Monday, July 08, 2019

NRA Meltdown

     The current mess the NRA is in alarms me.  I've been following it at a bit of a distance, and it appears to be a multi-level failure, based on the mistaken belief that the organization was an endless "cash cow."

     NRA is often accused by opponents of "leveraging fear" in fundraising, as if that was somehow wrong; donations to the Electronic Frontier Foundation go up when online freedoms appear most under attack; the American Civil Liberties Union is quick to issue press releases on abuses of Constitutionally-protected rights and lo, this affects their take.  Surprise, people donate when causes they support are under threat.

     Get a Republican in the White House, especially if there's a GOP majority in the House and/or Senate, and NRA donations dwindle.

     After eight years of President Obama's support of antigunners, however hollow, NRA executives and their deeply-entwined ad agency were fat, happy and overly complacent.  The fight was on!  Until late 2016, when suddenly it wasn't.

     It is clear the rot had been building for awhile.  Now the pool of dollars was shrinking and however you care to characterize the tussle between Wayne LaPierre, Oliver North, ad agency Ackerman-McQueen (to which PR had been hugely and expensively outsourced) and various factions of the Board of Directors, one thing stands out: they're fighting over money.

     Gun rights ain't in it.

     Ack-Mac never gave a flip about the Second Amendment, and why should they?  They're an advertising agency; caring about anything but the bottom line is a huge drawback in that line of work and the way you keep an ad agency toeing the mark is to ensure that getting your message across is crucial to their income.  Instead, Ack-Mac was given a great deal of freedom to determine what the message should be, and the end result was more than a little inward-looking and self-serving.  And out of touch with a lot of the membership.

     NRA's executives, meanwhile, isolated from much of the hurly-burly of messaging and outreach, appear to have relied on what Ack-Mac was telling them, and on having a compliant, bloated Board of Directors that could be counted on to rubber-stamp whatever the leadership wanted.

     Nobody, save a few members of the Board, was listening to the membership. 

     When the money started to get tighter, pretty much everyone reacted to save their jobs and didn't look to survival of the organization as a whole.

     Until Chris Cox got the axe, I was mainly just watching.  Watching in no little alarm, but figuring NRA would weather the storm and emerge, leaner, meaner and with a renewed sense of mission.  I'm starting to doubt that.  Wayne LaPierre's got the survival instinct of a cockroach -- and is just as much of a team player.  Whoever he's got to push overboard to stay in power, he will.  Board members who have spoken out publicly are finding themselves kicked off of committees -- pardon me, not invited to continue serving.

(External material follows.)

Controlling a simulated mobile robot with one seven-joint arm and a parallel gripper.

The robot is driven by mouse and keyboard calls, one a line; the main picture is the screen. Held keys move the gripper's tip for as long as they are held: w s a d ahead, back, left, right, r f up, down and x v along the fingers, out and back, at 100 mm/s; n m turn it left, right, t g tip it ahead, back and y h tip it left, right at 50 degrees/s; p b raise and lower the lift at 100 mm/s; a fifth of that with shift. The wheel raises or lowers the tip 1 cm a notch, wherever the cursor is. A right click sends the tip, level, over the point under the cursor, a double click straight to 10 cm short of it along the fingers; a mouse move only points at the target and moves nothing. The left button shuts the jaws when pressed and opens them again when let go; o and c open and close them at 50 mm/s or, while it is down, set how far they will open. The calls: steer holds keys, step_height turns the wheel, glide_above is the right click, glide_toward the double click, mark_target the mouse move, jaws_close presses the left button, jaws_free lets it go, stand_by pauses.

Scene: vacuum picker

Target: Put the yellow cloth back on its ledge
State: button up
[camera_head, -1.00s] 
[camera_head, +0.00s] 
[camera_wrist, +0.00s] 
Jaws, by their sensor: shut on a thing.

     Is it going to continue to be the National Rifle Association, or is it just hanging around to keep a few people living in the style to which they'd like to remain accustomed?

     2020 is coming.  Bloomberg's pockets are deep.  There's a even chance we're going to have a Democrat President in the next go-round, and the odds aren't much worse that he or she will have a (slim) Congressional majority as well.  If the NRA isn't focused in their core mission by then, it's going to mean a lot more than an executive or three losing their phony-baloney jobs.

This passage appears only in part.